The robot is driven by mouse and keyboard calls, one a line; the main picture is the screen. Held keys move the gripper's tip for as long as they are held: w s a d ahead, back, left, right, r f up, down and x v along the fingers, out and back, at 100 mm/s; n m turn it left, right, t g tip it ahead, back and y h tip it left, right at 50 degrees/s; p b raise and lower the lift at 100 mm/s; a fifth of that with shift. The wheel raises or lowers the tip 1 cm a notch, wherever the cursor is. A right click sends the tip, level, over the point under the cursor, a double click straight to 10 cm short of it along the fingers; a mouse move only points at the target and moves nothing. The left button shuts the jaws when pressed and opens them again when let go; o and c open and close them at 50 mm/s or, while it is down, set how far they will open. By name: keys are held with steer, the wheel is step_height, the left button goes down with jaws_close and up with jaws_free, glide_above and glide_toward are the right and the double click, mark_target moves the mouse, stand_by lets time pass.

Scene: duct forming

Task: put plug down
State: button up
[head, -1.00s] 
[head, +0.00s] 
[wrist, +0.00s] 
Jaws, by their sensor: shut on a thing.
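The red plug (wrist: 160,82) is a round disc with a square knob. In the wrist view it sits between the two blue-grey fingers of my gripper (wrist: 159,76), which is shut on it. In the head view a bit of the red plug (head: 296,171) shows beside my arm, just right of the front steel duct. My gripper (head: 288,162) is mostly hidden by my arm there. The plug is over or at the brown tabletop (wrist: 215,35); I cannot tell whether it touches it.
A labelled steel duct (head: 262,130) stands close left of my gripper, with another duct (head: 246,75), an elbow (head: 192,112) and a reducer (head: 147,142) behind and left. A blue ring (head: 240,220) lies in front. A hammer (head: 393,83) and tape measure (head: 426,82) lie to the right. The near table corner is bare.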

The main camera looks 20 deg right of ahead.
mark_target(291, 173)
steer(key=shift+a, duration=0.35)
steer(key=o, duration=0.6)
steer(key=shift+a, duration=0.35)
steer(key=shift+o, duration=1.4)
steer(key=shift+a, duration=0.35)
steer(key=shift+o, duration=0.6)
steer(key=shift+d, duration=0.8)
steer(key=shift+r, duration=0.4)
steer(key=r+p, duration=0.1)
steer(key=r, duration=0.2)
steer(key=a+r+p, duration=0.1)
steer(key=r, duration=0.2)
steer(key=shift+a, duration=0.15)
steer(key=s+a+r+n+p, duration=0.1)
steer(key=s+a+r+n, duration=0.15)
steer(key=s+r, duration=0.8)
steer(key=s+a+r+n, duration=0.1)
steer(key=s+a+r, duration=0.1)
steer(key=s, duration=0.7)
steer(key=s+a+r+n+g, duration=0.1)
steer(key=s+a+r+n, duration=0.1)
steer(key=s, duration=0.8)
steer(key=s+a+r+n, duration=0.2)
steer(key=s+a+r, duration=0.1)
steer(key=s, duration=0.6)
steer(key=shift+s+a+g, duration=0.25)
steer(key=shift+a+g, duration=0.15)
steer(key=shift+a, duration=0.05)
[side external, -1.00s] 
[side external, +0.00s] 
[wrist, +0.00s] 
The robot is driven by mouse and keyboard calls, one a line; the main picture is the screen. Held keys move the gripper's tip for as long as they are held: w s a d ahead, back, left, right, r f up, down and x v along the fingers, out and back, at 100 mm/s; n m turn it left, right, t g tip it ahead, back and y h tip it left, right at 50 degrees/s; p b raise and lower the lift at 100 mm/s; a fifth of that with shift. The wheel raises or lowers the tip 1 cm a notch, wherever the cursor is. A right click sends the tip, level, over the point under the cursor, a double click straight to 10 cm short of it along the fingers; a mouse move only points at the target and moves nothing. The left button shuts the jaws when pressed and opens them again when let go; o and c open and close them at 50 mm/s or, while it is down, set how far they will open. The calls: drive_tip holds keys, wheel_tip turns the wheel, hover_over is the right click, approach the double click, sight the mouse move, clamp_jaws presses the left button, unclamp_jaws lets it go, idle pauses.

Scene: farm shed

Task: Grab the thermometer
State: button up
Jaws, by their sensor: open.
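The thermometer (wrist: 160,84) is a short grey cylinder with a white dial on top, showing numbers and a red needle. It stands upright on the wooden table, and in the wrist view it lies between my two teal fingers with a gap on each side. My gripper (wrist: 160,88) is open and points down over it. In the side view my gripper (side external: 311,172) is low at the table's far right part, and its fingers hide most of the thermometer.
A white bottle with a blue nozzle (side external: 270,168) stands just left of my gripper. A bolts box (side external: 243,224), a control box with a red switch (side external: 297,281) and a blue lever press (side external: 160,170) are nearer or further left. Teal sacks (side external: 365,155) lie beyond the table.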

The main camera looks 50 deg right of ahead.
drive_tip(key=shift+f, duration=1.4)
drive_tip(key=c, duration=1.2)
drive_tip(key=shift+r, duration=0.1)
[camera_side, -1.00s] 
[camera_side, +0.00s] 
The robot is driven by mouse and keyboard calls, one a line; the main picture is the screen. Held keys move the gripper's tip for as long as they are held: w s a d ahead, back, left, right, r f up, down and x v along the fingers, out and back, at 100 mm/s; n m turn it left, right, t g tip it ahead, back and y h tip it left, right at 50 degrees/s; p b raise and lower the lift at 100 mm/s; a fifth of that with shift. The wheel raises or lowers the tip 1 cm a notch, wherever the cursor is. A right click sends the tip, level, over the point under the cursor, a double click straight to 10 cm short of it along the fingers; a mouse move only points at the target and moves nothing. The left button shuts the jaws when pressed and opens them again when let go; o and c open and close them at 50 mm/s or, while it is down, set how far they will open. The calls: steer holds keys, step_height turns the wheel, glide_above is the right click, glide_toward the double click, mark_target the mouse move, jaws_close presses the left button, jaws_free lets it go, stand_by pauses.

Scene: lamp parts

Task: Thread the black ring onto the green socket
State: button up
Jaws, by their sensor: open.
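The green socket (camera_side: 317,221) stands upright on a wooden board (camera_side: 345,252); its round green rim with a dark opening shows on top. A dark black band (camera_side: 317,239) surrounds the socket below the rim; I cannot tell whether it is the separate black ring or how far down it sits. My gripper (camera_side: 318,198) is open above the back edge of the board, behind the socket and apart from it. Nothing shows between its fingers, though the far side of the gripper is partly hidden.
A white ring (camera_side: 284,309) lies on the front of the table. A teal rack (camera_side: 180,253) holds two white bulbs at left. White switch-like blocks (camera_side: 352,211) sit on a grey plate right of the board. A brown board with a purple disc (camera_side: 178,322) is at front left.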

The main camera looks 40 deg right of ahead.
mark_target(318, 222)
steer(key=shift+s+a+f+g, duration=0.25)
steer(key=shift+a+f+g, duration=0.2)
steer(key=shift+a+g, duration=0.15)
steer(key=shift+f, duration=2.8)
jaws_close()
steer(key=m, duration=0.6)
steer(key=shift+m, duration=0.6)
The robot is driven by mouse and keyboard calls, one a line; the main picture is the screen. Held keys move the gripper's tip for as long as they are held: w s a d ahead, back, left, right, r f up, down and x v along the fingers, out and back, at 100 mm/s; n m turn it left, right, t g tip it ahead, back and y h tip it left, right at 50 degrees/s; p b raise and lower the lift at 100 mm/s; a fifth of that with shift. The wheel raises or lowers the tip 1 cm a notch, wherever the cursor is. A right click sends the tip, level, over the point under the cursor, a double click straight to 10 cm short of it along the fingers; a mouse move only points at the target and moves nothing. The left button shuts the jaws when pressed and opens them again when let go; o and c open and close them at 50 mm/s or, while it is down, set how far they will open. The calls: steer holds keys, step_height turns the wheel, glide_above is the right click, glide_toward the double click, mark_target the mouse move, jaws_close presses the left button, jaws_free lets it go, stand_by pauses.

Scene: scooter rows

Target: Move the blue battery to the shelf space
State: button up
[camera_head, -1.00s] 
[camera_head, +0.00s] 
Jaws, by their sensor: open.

Instruction: Find how many lines in the listing hold "Task", and reply with that number only.

Answer: 3